Monday

Surprise outcome after yesterday’s mope: I have rather abruptly returned to being a person who says she’ll do things and then feels capable of doing them???

I’m not saying nature is healing and Portland Lucy has reestablished herself, but the ambient back-to-school energy I’ve been craving is certainly doing something.

This is what it takes:

  • The feeling, however trivial, of control (over my movements, my schedule, my food intake, my sleep)
  • Microscopic movement in the direction of something that’s been scaring me—I’m talking truly microscopic, like moving a pencil five inches closer to a notepad and then calling it a day
  • Letting the dog see the rabbit
  • Securing caregiving help during the week
  • Moving piles of mulch from one end of the property to the other in a wheelbarrow, raking them over the parched earth, watching the ur-heap on the concrete shrink bit by bit
  • Leaving the house at least once every day
  • Asking for help, accepting meals from friends, letting them lighten the logistical load
  • Starting the process of buying a friend’s old car so I can have my own reliable transportation
  • Undergoing a healthy dose of heartbreak
  • Getting in the sea
  • Allowing myself to fuck around in the afternoons because the fact is I feel lethargic and dismal every day after lunch, so if I’ve done something early enough it’s not a hardship to watch Ted Lasso or read a book or stare aimlessly into space
  • Making diary comics again

It’s the shift when weeks of broken promises to myself stop feeling like impenetrable, sticky guilt and instead alchemize into rocket fuel. Suddenly everything is happening and the urge is to ride the wave, tackle it all in one fell swoop, but my most important job is actually to do less. Rest must be just as much a part of this as consistency. The hardest discipline.

I feel so much relief in my body.

The Context Coin

Context creation can operate like the creative equivalent of Universal Basic Income. I want to make sure people’s obvious and immediate needs are met so they can tap into what they already know, but have been too stressed, distracted, and scared to access.

Started down this rabbit hole after getting hung up on the phrase “thought of everything,” which is one of those sneaky compliments that can point simultaneously to expressions of tenderness and anxiety. If I’m obsessed with preparing for every eventuality, where’s the room for surprise? For delight? For exchange?

(My word for 2022 is Return, and one of the meanings that I enjoy in it is the aspect of returning a serve, as in a game, as in conversation, as in play.)

It can be a strength. Someone who thinks of everything is likely good at logistics-heavy things like Kickstarter and self-publishing (hello), willing to go the extra mile to ensure that a project meets certain stringent standards (like accessibility), and concerned about the minutiae of how things feel

This crops up any time I unbox an Apple product. Something as small as how the cellophane unfolds from the device (smoothly, beckoningly) has a huge impact on my experience of receiving it. Someone went to extraordinary lengths to ensure that the box would be easy to open, that that textures would be pleasing, that the shapes would nest within each other just so.

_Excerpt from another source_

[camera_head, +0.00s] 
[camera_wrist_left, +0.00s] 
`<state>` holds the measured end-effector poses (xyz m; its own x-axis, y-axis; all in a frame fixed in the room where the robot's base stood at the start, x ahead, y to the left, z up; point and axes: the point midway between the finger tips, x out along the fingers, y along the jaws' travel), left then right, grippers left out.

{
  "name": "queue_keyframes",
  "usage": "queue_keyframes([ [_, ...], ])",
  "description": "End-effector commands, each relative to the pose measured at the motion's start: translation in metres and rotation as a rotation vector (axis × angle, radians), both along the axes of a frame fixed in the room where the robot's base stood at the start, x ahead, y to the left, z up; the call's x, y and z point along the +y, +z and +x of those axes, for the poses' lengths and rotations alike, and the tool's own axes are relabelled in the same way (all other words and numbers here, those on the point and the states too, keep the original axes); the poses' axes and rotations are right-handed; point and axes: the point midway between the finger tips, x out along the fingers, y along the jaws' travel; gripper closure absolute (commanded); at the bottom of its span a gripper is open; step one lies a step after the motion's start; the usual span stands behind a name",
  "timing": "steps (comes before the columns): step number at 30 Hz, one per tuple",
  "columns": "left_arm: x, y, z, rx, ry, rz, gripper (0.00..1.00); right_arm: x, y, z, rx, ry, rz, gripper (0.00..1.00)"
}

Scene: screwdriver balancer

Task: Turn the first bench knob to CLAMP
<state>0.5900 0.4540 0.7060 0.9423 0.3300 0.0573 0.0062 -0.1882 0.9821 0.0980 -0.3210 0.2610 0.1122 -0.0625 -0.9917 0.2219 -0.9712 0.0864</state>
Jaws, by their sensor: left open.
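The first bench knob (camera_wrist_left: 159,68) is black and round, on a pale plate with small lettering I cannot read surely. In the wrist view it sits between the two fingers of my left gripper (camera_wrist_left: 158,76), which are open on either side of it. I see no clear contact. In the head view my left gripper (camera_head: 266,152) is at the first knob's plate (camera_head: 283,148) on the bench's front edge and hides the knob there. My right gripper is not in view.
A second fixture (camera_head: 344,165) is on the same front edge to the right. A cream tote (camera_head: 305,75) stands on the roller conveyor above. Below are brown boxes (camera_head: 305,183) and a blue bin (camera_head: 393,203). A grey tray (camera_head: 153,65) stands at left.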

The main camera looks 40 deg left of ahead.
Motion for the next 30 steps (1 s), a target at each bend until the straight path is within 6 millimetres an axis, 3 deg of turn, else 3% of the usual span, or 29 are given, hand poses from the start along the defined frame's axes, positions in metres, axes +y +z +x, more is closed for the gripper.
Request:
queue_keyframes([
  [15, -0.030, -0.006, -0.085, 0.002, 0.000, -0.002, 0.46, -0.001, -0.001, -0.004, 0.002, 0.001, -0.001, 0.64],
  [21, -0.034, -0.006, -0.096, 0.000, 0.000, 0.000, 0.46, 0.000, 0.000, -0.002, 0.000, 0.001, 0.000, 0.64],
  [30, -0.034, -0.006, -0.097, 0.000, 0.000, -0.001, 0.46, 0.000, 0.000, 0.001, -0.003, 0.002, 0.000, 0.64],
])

This is a very capitalistic example, so it makes me uncomfortable to sing its praises, but the meta-experience is still there. What would it be like to have the resources to devote that much energy to how someone feels just upon opening the packaging of a book I’ve sent them?

It’s stuff like this that had me schlepping out to an industrial paper firm back in 2020, staggering away with armloads of samples, printing prototype decks in my living room, fondling card after card and wondering “woodgrain or linen? 200lb or 300lb? Ecru or Natural?” as if there’s a single right choice.

There isn’t.

There’s the trap. 

When Twyla Tharp asks workshop participants to come up with 60 uses for a stool, she notices a consistent pattern:

“[…] the first third of the ideas are obvious; the second third are more interesting; the final third show flair, insight, curiosity, even complexity, as later thinking builds on earlier thinking.”

There’s a version of context creation that suggests (maybe even only subconsciously) there is “a right way” to participate. I think it’s the version that relies too much on the anxious side of the “thinking of everything” coin. Tenderness in extremis is anxiety.  

I need to provide the context that keeps people on the stool after they’ve exhausted the obvious possibilities, because with that context comes freedom to explore.

At Wayward, we weren’t told what to make. In fact, we were encouraged to approach the week as a period of time during which we didn’t have to make anything. But we were fed, there was a loose schedule, there were comfortable things to nap on. We were held. And within that container—that tender context—things I didn’t even know I had in me emerged. Seemingly without effort.

I want that, and it shows up once I know when to stop trying to think of everything.